Instructions for the task:
Exact repetition is required: output every record in full.

Provided data:
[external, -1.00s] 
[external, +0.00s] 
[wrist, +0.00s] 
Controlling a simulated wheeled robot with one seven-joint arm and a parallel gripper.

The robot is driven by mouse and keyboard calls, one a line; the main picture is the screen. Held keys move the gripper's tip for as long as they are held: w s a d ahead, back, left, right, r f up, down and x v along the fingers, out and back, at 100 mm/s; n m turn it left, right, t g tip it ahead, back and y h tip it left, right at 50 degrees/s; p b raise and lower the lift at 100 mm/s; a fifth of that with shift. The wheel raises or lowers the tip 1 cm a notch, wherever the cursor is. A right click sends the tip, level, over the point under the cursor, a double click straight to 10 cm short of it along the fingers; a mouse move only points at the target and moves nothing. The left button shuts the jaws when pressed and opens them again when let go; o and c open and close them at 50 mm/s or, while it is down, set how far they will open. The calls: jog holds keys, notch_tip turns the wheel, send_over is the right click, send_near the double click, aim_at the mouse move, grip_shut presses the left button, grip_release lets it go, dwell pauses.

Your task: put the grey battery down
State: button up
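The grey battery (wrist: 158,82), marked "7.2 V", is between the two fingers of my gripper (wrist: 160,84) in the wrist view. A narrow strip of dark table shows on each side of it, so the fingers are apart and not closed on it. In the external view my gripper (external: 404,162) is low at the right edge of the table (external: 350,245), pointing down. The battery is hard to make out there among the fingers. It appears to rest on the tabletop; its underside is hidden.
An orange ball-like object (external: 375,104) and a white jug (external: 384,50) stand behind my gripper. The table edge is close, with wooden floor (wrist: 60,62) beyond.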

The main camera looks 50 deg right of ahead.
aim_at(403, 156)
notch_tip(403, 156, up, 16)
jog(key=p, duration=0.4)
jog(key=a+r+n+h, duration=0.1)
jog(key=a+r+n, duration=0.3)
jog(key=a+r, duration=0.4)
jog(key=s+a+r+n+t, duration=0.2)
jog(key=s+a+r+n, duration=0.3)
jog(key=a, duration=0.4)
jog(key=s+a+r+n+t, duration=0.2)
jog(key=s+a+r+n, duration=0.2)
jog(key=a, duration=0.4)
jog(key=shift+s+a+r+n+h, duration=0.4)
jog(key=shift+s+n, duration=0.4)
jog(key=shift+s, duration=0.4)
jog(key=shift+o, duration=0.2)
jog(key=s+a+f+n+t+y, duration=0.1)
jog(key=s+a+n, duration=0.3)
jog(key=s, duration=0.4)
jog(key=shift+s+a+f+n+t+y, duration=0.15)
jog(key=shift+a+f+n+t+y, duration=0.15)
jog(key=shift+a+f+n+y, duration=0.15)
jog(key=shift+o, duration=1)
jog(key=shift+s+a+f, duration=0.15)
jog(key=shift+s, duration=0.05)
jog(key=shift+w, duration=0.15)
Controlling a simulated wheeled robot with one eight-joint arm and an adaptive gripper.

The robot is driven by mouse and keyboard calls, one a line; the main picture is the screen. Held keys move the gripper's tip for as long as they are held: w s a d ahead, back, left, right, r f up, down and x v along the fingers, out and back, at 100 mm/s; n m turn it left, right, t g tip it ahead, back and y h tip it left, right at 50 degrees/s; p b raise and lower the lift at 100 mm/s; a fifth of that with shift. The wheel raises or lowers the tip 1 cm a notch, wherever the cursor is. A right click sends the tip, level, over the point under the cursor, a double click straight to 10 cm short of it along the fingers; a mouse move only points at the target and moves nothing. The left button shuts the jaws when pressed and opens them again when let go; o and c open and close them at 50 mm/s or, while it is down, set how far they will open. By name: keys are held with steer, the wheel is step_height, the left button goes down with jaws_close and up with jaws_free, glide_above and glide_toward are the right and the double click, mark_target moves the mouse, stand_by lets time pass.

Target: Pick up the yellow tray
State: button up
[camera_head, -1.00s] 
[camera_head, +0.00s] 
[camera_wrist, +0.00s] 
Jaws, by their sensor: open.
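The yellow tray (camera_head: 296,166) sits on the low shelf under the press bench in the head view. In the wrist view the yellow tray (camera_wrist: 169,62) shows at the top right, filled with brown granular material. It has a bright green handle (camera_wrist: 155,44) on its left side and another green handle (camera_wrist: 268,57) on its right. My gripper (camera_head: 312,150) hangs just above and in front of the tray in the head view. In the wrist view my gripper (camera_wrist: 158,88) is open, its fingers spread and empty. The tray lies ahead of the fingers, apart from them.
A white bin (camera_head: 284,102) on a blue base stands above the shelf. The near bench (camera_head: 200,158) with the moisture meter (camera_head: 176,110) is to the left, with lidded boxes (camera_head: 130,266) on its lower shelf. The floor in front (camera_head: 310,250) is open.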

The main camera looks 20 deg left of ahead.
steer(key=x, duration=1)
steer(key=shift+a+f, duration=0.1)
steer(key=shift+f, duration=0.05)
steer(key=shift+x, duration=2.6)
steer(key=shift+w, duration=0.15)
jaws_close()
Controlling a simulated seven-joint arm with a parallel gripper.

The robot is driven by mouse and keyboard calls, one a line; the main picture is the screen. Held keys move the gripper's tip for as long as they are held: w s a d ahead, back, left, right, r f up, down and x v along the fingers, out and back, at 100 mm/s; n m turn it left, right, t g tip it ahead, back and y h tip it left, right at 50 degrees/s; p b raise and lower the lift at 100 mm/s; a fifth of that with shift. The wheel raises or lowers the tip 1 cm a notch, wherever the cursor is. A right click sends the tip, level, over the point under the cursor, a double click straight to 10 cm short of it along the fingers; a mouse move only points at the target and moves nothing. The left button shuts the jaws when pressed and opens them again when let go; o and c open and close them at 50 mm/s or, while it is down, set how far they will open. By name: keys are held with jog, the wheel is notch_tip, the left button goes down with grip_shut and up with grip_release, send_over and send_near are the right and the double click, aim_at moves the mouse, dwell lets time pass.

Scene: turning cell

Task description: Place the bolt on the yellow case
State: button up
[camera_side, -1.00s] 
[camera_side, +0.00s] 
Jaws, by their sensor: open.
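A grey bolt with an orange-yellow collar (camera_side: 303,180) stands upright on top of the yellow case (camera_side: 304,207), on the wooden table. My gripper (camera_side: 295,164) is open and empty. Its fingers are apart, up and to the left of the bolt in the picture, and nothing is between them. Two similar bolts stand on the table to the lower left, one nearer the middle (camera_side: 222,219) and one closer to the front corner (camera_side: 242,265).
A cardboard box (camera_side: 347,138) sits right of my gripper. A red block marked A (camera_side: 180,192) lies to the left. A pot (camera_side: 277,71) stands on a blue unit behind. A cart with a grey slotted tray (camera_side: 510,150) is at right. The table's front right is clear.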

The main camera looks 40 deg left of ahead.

Written reply:
[external, -1.00s] 
[external, +0.00s] 
[wrist, +0.00s] 
Controlling a simulated wheeled robot with one seven-joint arm and a parallel gripper.

The robot is driven by mouse and keyboard calls, one a line; the main picture is the screen. Held keys move the gripper's tip for as long as they are held: w s a d ahead, back, left, right, r f up, down and x v along the fingers, out and back, at 100 mm/s; n m turn it left, right, t g tip it ahead, back and y h tip it left, right at 50 degrees/s; p b raise and lower the lift at 100 mm/s; a fifth of that with shift. The wheel raises or lowers the tip 1 cm a notch, wherever the cursor is. A right click sends the tip, level, over the point under the cursor, a double click straight to 10 cm short of it along the fingers; a mouse move only points at the target and moves nothing. The left button shuts the jaws when pressed and opens them again when let go; o and c open and close them at 50 mm/s or, while it is down, set how far they will open. The calls: jog holds keys, notch_tip turns the wheel, send_over is the right click, send_near the double click, aim_at the mouse move, grip_shut presses the left button, grip_release lets it go, dwell pauses.

Your task: put the grey battery down
State: button up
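The grey battery (wrist: 158,82), marked "7.2 V", is between the two fingers of my gripper (wrist: 160,84) in the wrist view. A narrow strip of dark table shows on each side of it, so the fingers are apart and not closed on it. In the external view my gripper (external: 404,162) is low at the right edge of the table (external: 350,245), pointing down. The battery is hard to make out there among the fingers. It appears to rest on the tabletop; its underside is hidden.
An orange ball-like object (external: 375,104) and a white jug (external: 384,50) stand behind my gripper. The table edge is close, with wooden floor (wrist: 60,62) beyond.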

The main camera looks 50 deg right of ahead.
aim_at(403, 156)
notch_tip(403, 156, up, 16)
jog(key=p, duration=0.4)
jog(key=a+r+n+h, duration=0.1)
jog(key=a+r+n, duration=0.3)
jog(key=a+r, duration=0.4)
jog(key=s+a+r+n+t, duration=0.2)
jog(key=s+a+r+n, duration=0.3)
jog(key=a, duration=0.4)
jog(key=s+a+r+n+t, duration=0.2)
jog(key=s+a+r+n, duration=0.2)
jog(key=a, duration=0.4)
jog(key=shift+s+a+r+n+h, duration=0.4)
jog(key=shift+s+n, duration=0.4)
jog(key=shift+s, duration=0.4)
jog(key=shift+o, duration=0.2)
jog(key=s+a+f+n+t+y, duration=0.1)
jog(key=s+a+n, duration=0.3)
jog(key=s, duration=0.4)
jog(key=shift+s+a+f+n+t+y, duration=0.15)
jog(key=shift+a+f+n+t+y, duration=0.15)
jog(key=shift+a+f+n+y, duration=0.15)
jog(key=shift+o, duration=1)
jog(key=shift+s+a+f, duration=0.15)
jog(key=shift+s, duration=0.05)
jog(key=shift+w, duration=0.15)
Controlling a simulated wheeled robot with one eight-joint arm and an adaptive gripper.

The robot is driven by mouse and keyboard calls, one a line; the main picture is the screen. Held keys move the gripper's tip for as long as they are held: w s a d ahead, back, left, right, r f up, down and x v along the fingers, out and back, at 100 mm/s; n m turn it left, right, t g tip it ahead, back and y h tip it left, right at 50 degrees/s; p b raise and lower the lift at 100 mm/s; a fifth of that with shift. The wheel raises or lowers the tip 1 cm a notch, wherever the cursor is. A right click sends the tip, level, over the point under the cursor, a double click straight to 10 cm short of it along the fingers; a mouse move only points at the target and moves nothing. The left button shuts the jaws when pressed and opens them again when let go; o and c open and close them at 50 mm/s or, while it is down, set how far they will open. By name: keys are held with steer, the wheel is step_height, the left button goes down with jaws_close and up with jaws_free, glide_above and glide_toward are the right and the double click, mark_target moves the mouse, stand_by lets time pass.

Target: Pick up the yellow tray
State: button up
[camera_head, -1.00s] 
[camera_head, +0.00s] 
[camera_wrist, +0.00s] 
Jaws, by their sensor: open.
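The yellow tray (camera_head: 296,166) sits on the low shelf under the press bench in the head view. In the wrist view the yellow tray (camera_wrist: 169,62) shows at the top right, filled with brown granular material. It has a bright green handle (camera_wrist: 155,44) on its left side and another green handle (camera_wrist: 268,57) on its right. My gripper (camera_head: 312,150) hangs just above and in front of the tray in the head view. In the wrist view my gripper (camera_wrist: 158,88) is open, its fingers spread and empty. The tray lies ahead of the fingers, apart from them.
A white bin (camera_head: 284,102) on a blue base stands above the shelf. The near bench (camera_head: 200,158) with the moisture meter (camera_head: 176,110) is to the left, with lidded boxes (camera_head: 130,266) on its lower shelf. The floor in front (camera_head: 310,250) is open.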

The main camera looks 20 deg left of ahead.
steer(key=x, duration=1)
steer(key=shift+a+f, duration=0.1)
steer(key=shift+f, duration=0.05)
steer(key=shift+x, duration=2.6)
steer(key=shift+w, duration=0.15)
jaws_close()
Controlling a simulated seven-joint arm with a parallel gripper.

The robot is driven by mouse and keyboard calls, one a line; the main picture is the screen. Held keys move the gripper's tip for as long as they are held: w s a d ahead, back, left, right, r f up, down and x v along the fingers, out and back, at 100 mm/s; n m turn it left, right, t g tip it ahead, back and y h tip it left, right at 50 degrees/s; p b raise and lower the lift at 100 mm/s; a fifth of that with shift. The wheel raises or lowers the tip 1 cm a notch, wherever the cursor is. A right click sends the tip, level, over the point under the cursor, a double click straight to 10 cm short of it along the fingers; a mouse move only points at the target and moves nothing. The left button shuts the jaws when pressed and opens them again when let go; o and c open and close them at 50 mm/s or, while it is down, set how far they will open. By name: keys are held with jog, the wheel is notch_tip, the left button goes down with grip_shut and up with grip_release, send_over and send_near are the right and the double click, aim_at moves the mouse, dwell lets time pass.

Scene: turning cell

Task description: Place the bolt on the yellow case
State: button up
[camera_side, -1.00s] 
[camera_side, +0.00s] 
Jaws, by their sensor: open.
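A grey bolt with an orange-yellow collar (camera_side: 303,180) stands upright on top of the yellow case (camera_side: 304,207), on the wooden table. My gripper (camera_side: 295,164) is open and empty. Its fingers are apart, up and to the left of the bolt in the picture, and nothing is between them. Two similar bolts stand on the table to the lower left, one nearer the middle (camera_side: 222,219) and one closer to the front corner (camera_side: 242,265).
A cardboard box (camera_side: 347,138) sits right of my gripper. A red block marked A (camera_side: 180,192) lies to the left. A pot (camera_side: 277,71) stands on a blue unit behind. A cart with a grey slotted tray (camera_side: 510,150) is at right. The table's front right is clear.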

The main camera looks 40 deg left of ahead.

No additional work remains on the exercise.